Many of Dalia's classmates, however, seemed almost beyond reach. The children of Poles, Romanians, and Hungarians, they had come to the country, like Dalia, in the first days of the Israeli state. In the eyes of these children, Dalia saw a vacancy.

A Polish classmate lived next door. His father's eyes were literally bulging out of their sockets in an expression of "permanent incredulity," Dalia would remember, "a fixed stare of terror and horror." For hours at night, over the wall from the inside of another Arab house, Dalia could hear this same man scream at his son, ceaselessly, and she wanted to scream back, "Stop it! Stop it! What do you
want from
him?" Sometimes she actually put her voice to these protests, but she was always drowned out in the din. At school, the silence of this young Polish friend was punctuated occasionally by sudden outbursts of screaming, crying, and kicking. None of the teachers seemed to know what to do with him.

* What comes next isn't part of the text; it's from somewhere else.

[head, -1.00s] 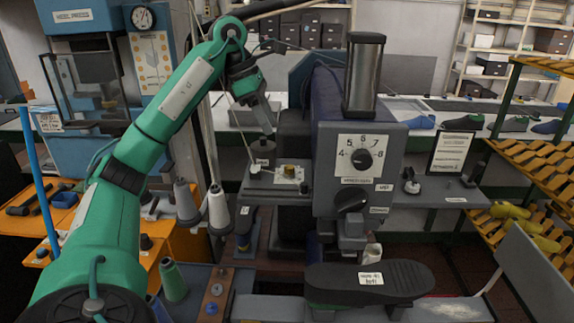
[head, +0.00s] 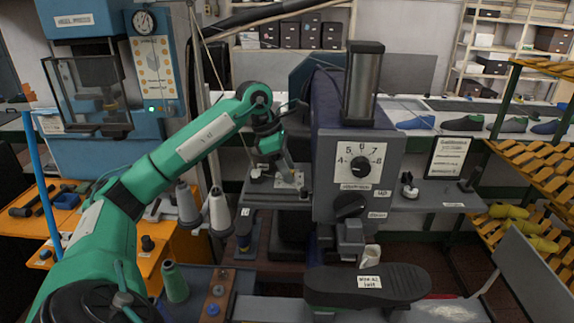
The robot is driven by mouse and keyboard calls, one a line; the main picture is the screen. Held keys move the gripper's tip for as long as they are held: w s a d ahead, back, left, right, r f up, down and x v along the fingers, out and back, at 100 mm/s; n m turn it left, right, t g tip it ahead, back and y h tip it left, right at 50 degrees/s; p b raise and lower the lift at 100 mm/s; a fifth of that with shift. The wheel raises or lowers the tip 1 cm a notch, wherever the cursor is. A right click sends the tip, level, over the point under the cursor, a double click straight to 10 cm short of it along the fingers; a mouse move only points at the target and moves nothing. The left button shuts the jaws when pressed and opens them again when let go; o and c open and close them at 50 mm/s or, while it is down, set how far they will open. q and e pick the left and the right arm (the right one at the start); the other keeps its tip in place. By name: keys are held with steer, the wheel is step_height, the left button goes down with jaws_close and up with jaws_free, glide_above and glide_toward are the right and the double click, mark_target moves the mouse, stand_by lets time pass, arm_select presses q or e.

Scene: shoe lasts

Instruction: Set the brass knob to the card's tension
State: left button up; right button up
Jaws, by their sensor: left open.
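The small white plate (head: 297,181) of the brass knob lies on the machine's left shelf. The knob itself is not clearly visible behind my gripper's fingers. My left gripper (head: 288,178) is open and points down over that plate; I cannot tell whether it touches the knob. A black-framed card (head: 448,157) stands on the right side of the machine, its print too small to read. My right gripper is out of view.
A black shoe sole (head: 340,285) with a label lies below. Thread cones (head: 219,208) stand below left of the gripper.

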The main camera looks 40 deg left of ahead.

Dalia found this trauma a direct challenge to her faith. Though Moshe and Solia had never been religious—they rarely went to the synagogue and were the essence of "secular Zionists"—Dalia's own belief in God had, she felt, always been a part of her. Few people in Ramla seemed to want to talk about what had happened in Europe during the war, but Dalia had seen the people with numbers on their arms. As she grew older, she learned about the atrocities in Germany, Poland, Romania, and Hungary. She found this truth indigestible.
For God to allow this to happen,
she would recall thinking,
is utterly unconscionable.
She was furious. "You have created human beings!" she would shout to her Creator. "You have to take responsibility for Your creation! You have to be more active in preventing such things!"

Dalia began to understand these horrors as her people's historical legacy. In school she learned of other atrocities. Burned into her mind was a pogrom in the Ukraine, where Jews were slaughtered by sword-wielding Christians after Good Friday mass. She was taught of the silence of European Christians during the Holocaust, especially that of Pope Pius XII, who did not show the courage of the Bulgarian Orthodox Church.

By the time she went to piano lessons at St. Joseph's Catholic monastery in Ramla, Dalia felt a deep ambivalence about Christianity. It was perhaps 1956; Dalia was soon to turn nine. The heavy cross on the monastery gates reminded her of a sword and invoked an instantaneous fear. Entering the monastery, however, she was drawn in by the silence; by the painted statue of St. Joseph on a pedestal; by the dimly lit corridors with their black and white tiles; and by the portrait of another pope, John XXIII, whose face contained something humane. She began to understand something fundamental. Decades later, she would remember this moment as the beginning of a life of
discernment:
of being able to see the whole and not judge someone or something based simply on a single observation or teaching.

Growing up, Dalia would frequently ask her parents and teachers: "What are these houses we are living in?"

"These are Arab houses," she was told.

"What
are
these Arab houses that everyone talks about?" she would reply.

Dalia's school was in an Arab house, and there she would learn Israel's history. She learned about the creation of the state of Israel as a safe haven for the Jews. She studied the War of Independence as the story of the few against the many. The Arabs had invaded, Dalia would read, in order to destroy the new state and throw the Jews into the sea. Most nations confronted with such hostilities would have been paralyzed, but tiny Israel had withstood five Arab armies. Little David had defeated Goliath. As for the Arabs, Dalia's textbooks would report that they ran away, deserting their lands and abandoning their homes, fleeing before the conquering Israeli army. The Arabs, one textbook of the day declared, "preferred to leave" once the Jews had taken their towns. Dalia accepted the history she was taught. Still, she was confused. Why, she wondered, would anyone leave so willingly?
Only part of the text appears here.